____ Source material

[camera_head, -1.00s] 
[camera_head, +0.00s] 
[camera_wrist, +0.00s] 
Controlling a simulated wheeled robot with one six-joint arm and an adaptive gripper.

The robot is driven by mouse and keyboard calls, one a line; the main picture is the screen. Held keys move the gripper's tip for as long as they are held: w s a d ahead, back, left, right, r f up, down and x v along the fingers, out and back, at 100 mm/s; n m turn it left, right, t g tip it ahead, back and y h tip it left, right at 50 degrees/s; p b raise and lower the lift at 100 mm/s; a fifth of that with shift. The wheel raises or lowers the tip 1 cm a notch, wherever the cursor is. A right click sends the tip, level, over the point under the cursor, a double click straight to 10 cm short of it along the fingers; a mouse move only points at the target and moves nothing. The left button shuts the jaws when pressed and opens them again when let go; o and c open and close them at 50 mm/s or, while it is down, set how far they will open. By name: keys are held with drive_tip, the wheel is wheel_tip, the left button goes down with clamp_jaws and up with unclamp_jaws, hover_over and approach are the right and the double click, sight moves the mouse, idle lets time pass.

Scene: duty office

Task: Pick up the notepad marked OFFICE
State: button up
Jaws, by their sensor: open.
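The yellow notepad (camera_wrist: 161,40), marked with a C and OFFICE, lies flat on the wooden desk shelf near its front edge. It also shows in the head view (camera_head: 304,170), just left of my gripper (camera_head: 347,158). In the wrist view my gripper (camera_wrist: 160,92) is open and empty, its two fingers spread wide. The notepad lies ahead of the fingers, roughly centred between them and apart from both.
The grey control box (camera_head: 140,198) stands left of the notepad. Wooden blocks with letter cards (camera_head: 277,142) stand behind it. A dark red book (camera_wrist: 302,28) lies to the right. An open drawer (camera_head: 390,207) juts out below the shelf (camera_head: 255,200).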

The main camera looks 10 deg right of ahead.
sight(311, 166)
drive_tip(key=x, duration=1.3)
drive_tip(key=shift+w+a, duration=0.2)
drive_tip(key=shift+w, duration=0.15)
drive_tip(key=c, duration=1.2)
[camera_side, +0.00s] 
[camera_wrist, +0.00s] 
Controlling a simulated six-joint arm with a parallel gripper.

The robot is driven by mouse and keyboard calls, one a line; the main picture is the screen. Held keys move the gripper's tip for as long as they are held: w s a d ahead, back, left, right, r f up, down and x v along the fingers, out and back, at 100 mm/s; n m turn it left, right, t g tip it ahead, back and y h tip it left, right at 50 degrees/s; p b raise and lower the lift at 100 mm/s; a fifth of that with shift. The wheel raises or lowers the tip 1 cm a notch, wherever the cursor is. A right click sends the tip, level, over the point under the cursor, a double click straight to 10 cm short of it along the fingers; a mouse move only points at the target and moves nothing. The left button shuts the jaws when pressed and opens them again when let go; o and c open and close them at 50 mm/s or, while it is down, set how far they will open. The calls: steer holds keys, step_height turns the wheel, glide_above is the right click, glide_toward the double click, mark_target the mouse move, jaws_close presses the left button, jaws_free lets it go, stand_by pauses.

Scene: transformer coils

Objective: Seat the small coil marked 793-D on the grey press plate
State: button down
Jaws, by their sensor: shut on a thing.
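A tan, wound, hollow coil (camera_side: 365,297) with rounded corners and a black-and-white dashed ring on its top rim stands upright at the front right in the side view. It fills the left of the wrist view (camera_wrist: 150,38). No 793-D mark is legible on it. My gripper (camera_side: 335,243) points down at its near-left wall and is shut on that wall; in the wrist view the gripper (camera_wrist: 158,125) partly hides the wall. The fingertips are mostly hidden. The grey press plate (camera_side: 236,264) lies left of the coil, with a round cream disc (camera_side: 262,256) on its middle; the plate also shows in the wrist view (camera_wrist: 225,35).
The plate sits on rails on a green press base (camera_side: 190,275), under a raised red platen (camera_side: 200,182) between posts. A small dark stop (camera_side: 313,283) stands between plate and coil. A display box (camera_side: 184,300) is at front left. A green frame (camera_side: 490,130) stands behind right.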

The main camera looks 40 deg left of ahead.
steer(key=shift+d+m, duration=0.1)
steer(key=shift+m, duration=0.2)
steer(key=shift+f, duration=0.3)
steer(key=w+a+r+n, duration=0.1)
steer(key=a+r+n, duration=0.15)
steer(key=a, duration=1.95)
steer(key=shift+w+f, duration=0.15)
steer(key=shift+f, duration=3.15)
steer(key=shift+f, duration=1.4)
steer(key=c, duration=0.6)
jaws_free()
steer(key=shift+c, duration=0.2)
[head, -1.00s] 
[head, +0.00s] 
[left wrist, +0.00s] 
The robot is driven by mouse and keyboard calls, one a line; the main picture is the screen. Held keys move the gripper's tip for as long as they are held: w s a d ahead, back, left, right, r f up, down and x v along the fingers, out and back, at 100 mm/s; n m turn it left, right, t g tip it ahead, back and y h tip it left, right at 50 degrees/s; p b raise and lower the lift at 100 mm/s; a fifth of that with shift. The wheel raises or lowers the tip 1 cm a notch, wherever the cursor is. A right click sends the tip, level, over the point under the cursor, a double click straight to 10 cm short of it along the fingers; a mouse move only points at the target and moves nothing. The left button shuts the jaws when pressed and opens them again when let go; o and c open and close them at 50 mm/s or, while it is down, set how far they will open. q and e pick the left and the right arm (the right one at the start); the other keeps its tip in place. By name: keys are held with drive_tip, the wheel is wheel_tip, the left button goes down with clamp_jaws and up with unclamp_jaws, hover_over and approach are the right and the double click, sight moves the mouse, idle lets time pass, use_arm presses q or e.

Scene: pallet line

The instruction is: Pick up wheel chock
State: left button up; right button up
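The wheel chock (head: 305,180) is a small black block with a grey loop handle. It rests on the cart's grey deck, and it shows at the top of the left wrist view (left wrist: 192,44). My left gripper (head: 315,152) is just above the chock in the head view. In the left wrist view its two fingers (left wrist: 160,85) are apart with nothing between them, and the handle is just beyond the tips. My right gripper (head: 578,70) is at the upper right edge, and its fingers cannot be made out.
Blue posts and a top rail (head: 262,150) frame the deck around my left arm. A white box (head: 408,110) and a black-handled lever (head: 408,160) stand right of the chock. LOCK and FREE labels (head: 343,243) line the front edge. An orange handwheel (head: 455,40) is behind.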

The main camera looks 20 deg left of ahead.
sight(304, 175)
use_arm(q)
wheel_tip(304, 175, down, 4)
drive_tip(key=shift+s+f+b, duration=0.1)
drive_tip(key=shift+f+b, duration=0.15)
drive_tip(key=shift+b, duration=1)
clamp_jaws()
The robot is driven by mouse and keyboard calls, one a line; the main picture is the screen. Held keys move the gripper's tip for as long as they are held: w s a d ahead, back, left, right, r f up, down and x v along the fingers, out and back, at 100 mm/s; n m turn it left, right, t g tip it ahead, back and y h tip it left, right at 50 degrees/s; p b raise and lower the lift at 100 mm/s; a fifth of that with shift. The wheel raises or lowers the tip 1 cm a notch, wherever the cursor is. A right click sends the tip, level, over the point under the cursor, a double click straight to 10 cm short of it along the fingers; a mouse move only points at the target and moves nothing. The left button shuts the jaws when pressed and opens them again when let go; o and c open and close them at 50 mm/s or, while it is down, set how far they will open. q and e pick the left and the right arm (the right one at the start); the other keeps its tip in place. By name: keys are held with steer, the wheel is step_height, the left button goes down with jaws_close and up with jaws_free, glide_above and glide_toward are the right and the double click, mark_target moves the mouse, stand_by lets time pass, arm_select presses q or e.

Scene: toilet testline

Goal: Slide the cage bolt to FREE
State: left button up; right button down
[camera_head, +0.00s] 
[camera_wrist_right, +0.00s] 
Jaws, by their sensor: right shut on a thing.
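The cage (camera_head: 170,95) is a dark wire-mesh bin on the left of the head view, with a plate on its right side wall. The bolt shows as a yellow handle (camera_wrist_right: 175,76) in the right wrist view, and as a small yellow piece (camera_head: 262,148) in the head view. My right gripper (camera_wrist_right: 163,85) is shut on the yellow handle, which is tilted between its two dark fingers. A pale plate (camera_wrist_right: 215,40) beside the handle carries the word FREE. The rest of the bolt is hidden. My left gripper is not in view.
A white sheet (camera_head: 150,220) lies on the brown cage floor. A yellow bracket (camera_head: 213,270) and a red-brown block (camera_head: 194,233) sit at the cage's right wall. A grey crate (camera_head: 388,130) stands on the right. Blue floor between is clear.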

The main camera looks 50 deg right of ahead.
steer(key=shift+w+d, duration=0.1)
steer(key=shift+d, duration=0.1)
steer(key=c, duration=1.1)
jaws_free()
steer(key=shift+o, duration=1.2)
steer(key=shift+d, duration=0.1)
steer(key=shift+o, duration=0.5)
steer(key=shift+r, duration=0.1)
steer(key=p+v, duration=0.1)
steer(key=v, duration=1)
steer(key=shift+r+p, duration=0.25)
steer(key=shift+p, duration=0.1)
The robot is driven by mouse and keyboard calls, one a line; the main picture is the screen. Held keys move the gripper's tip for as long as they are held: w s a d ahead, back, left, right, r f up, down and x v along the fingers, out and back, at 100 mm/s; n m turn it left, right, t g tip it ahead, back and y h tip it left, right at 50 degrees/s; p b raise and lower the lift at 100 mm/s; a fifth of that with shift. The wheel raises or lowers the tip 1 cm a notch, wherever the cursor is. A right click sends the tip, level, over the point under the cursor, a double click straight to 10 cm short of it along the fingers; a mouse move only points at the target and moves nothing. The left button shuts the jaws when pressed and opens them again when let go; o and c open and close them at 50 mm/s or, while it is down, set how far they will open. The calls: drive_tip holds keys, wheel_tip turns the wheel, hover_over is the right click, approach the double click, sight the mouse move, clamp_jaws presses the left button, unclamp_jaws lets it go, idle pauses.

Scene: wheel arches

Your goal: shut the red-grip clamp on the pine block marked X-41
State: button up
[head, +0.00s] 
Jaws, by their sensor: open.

________

> [Exercise objective] Above are the records; from them, give again exactly the lines from the one containing "use_arm presses q or e." through the one containing "The instruction is: Pick up wheel chock", both included.

> [Response to the exercise]
The robot is driven by mouse and keyboard calls, one a line; the main picture is the screen. Held keys move the gripper's tip for as long as they are held: w s a d ahead, back, left, right, r f up, down and x v along the fingers, out and back, at 100 mm/s; n m turn it left, right, t g tip it ahead, back and y h tip it left, right at 50 degrees/s; p b raise and lower the lift at 100 mm/s; a fifth of that with shift. The wheel raises or lowers the tip 1 cm a notch, wherever the cursor is. A right click sends the tip, level, over the point under the cursor, a double click straight to 10 cm short of it along the fingers; a mouse move only points at the target and moves nothing. The left button shuts the jaws when pressed and opens them again when let go; o and c open and close them at 50 mm/s or, while it is down, set how far they will open. q and e pick the left and the right arm (the right one at the start); the other keeps its tip in place. By name: keys are held with drive_tip, the wheel is wheel_tip, the left button goes down with clamp_jaws and up with unclamp_jaws, hover_over and approach are the right and the double click, sight moves the mouse, idle lets time pass, use_arm presses q or e.

Scene: pallet line

The instruction is: Pick up wheel chock

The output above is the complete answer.